* begin Recorded information *
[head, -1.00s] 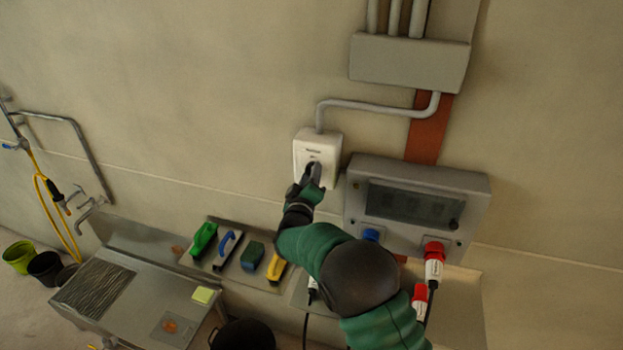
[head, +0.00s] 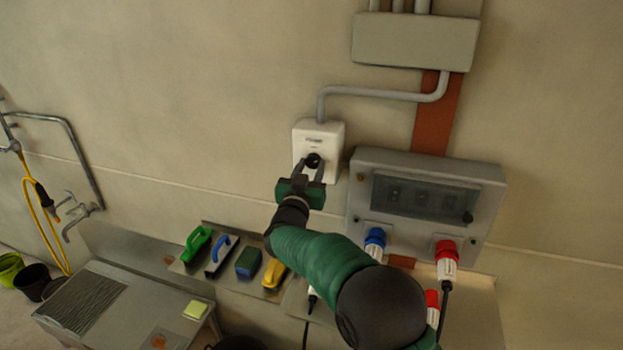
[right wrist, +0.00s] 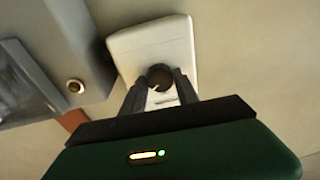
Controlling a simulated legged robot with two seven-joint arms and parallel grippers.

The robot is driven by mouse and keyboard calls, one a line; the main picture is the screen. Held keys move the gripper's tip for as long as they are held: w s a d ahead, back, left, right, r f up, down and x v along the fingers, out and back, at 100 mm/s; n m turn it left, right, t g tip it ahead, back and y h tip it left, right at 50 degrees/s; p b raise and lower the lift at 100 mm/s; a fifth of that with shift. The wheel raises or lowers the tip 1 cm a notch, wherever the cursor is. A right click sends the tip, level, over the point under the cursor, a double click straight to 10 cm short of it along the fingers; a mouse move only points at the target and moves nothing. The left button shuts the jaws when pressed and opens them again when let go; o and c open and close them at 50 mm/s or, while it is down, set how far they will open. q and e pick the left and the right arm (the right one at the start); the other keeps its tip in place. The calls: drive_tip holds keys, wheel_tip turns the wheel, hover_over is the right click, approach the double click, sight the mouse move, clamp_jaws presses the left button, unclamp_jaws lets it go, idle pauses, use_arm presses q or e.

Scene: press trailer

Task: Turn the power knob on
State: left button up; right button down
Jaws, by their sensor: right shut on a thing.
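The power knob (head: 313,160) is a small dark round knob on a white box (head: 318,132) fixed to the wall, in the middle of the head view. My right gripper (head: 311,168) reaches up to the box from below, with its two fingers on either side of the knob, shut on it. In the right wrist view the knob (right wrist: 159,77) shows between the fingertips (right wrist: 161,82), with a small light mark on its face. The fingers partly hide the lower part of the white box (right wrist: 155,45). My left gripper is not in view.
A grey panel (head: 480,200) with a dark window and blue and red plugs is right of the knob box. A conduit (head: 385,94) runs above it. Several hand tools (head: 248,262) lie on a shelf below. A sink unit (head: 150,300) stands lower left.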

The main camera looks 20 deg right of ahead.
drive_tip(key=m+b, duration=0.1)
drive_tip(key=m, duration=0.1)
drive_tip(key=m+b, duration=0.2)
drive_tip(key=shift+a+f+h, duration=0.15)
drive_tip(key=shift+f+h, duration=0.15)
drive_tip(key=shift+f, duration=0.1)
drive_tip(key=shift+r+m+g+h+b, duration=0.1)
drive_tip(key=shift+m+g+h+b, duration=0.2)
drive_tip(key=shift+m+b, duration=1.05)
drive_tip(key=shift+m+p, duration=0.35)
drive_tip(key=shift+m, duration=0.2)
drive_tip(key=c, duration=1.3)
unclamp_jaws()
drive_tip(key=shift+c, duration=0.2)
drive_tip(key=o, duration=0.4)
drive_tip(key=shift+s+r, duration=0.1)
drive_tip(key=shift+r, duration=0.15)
* end Recorded information *
* begin Recorded information *
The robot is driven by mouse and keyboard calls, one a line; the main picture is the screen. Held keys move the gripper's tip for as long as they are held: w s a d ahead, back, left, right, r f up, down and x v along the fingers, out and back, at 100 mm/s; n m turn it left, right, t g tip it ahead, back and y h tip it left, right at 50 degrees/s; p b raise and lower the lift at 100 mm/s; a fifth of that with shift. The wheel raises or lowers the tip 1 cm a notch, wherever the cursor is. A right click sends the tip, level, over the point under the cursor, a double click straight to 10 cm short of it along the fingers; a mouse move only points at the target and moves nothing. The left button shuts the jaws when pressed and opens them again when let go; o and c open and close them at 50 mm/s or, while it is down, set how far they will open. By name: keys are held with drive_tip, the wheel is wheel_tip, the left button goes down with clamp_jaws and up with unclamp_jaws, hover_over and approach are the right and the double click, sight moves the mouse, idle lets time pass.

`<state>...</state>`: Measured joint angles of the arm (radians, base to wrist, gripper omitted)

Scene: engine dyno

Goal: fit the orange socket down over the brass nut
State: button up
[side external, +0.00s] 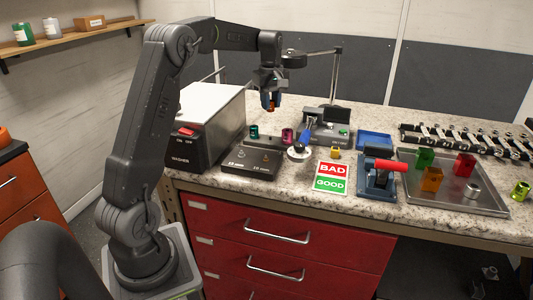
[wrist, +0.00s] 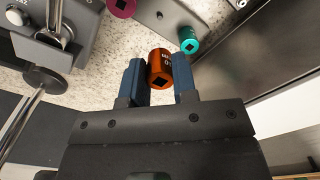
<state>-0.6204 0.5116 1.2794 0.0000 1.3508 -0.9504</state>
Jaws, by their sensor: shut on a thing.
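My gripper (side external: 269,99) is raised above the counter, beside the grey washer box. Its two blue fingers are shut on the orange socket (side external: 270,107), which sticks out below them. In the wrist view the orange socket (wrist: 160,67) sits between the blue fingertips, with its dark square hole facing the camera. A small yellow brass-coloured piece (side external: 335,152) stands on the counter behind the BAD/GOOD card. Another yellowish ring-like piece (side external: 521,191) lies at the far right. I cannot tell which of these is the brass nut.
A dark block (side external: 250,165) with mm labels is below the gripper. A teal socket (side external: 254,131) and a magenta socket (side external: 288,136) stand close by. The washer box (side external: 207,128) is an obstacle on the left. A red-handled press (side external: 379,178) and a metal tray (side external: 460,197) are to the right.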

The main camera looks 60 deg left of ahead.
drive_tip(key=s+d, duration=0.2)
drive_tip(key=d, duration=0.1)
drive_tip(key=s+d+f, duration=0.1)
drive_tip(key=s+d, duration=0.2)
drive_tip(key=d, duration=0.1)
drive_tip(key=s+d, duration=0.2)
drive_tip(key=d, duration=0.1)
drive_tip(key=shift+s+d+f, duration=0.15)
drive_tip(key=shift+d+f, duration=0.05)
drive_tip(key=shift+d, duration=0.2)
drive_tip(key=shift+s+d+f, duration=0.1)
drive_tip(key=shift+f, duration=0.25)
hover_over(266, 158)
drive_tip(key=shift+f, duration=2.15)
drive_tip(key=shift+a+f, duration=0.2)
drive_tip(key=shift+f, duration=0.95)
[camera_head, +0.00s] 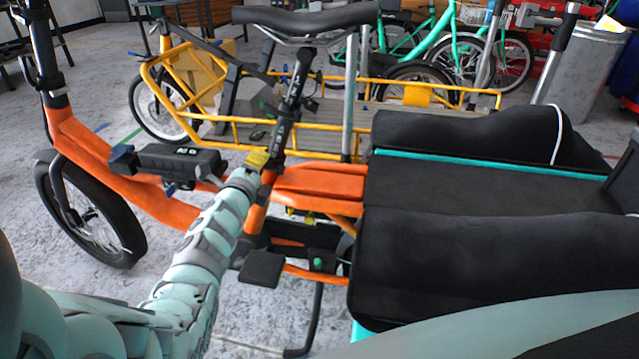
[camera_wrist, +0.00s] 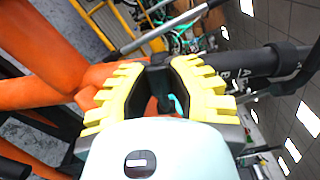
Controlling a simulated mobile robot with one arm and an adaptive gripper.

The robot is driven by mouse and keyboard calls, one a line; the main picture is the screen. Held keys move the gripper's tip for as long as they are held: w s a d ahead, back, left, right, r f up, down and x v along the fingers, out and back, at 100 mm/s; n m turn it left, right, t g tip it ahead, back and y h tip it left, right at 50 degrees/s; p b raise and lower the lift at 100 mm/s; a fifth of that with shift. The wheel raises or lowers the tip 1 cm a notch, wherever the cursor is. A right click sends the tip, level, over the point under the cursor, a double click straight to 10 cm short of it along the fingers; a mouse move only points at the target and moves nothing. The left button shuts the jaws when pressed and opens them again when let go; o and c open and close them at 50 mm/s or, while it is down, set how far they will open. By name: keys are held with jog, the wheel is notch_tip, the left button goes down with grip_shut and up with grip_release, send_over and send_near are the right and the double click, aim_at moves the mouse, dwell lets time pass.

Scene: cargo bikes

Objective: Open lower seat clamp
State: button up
* end Recorded information *
Problem details → State the count of lines with the word "Scene" in them, and write nothing else.

Answer below → 3